Repeat the lines that follow, leaving nothing out.

- SOURCE DATA -
* * * * *

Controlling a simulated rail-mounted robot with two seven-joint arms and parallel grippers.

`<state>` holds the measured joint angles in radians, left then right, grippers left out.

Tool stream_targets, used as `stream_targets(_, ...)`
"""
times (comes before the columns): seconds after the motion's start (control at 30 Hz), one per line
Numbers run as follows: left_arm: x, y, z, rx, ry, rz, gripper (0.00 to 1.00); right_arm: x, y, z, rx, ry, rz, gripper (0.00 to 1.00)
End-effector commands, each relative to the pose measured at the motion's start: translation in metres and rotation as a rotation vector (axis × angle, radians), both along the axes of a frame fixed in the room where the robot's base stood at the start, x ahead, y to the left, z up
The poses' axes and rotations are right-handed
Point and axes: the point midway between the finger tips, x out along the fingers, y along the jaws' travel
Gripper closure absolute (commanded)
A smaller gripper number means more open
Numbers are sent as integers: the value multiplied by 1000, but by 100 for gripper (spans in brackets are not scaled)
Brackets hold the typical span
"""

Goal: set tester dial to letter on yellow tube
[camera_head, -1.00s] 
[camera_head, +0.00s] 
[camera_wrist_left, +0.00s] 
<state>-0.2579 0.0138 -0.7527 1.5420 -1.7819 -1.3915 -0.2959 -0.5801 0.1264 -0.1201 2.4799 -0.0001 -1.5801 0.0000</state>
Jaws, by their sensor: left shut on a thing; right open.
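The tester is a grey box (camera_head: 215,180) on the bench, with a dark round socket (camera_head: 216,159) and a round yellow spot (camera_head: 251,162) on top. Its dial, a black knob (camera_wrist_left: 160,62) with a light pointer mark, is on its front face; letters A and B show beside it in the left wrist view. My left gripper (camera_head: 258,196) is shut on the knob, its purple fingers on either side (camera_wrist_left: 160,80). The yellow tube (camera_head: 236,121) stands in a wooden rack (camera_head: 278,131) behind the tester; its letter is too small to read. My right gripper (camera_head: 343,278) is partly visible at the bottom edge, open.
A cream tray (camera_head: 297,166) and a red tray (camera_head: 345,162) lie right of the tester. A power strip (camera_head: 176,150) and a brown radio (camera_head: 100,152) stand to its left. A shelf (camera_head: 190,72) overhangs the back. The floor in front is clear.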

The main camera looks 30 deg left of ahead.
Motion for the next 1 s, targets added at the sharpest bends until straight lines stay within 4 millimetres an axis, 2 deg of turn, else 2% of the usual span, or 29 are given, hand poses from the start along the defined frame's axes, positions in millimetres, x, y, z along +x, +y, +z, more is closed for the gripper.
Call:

* * * * *

- SOLUTION TO THIS PROBLEM -
Controlling a simulated rail-mounted robot with two seven-joint arms and parallel grippers.

`<state>` holds the measured joint angles in radians, left then right, grippers left out.

Tool stream_targets, used as `stream_targets(_, ...)`
"""
times (comes before the columns): seconds after the motion's start (control at 30 Hz), one per line
Numbers run as follows: left_arm: x, y, z, rx, ry, rz, gripper (0.00 to 1.00); right_arm: x, y, z, rx, ry, rz, gripper (0.00 to 1.00)
End-effector commands, each relative to the pose measured at the motion's start: translation in metres and rotation as a rotation vector (axis × angle, radians), both along the axes of a frame fixed in the room where the robot's base stood at the start, x ahead, y to the left, z up
The poses' axes and rotations are right-handed
Point and axes: the point midway between the finger tips, x out along the fingers, y along the jaws' travel
Gripper closure absolute (commanded)
A smaller gripper number means more open
Numbers are sent as integers: the value multiplied by 1000, but by 100 for gripper (spans in brackets are not scaled)
Brackets hold the typical span
"""

Goal: set tester dial to letter on yellow tube
[camera_head, -1.00s] 
[camera_head, +0.00s] 
[camera_wrist_left, +0.00s] 
<state>-0.2579 0.0138 -0.7527 1.5420 -1.7819 -1.3915 -0.2959 -0.5801 0.1264 -0.1201 2.4799 -0.0001 -1.5801 0.0000</state>
Jaws, by their sensor: left shut on a thing; right open.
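The tester is a grey box (camera_head: 215,180) on the bench, with a dark round socket (camera_head: 216,159) and a round yellow spot (camera_head: 251,162) on top. Its dial, a black knob (camera_wrist_left: 160,62) with a light pointer mark, is on its front face; letters A and B show beside it in the left wrist view. My left gripper (camera_head: 258,196) is shut on the knob, its purple fingers on either side (camera_wrist_left: 160,80). The yellow tube (camera_head: 236,121) stands in a wooden rack (camera_head: 278,131) behind the tester; its letter is too small to read. My right gripper (camera_head: 343,278) is partly visible at the bottom edge, open.
A cream tray (camera_head: 297,166) and a red tray (camera_head: 345,162) lie right of the tester. A power strip (camera_head: 176,150) and a brown radio (camera_head: 100,152) stand to its left. A shelf (camera_head: 190,72) overhangs the back. The floor in front is clear.

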The main camera looks 30 deg left of ahead.
Motion for the next 1 s, targets added at the sharpest bends until straight lines stay within 4 millimetres an axis, 2 deg of turn, else 2% of the usual span, or 29 are given, hand poses from the start along the defined frame's axes, positions in millimetres, x, y, z along +x, +y, +z, more is closed for the gripper.
Call:

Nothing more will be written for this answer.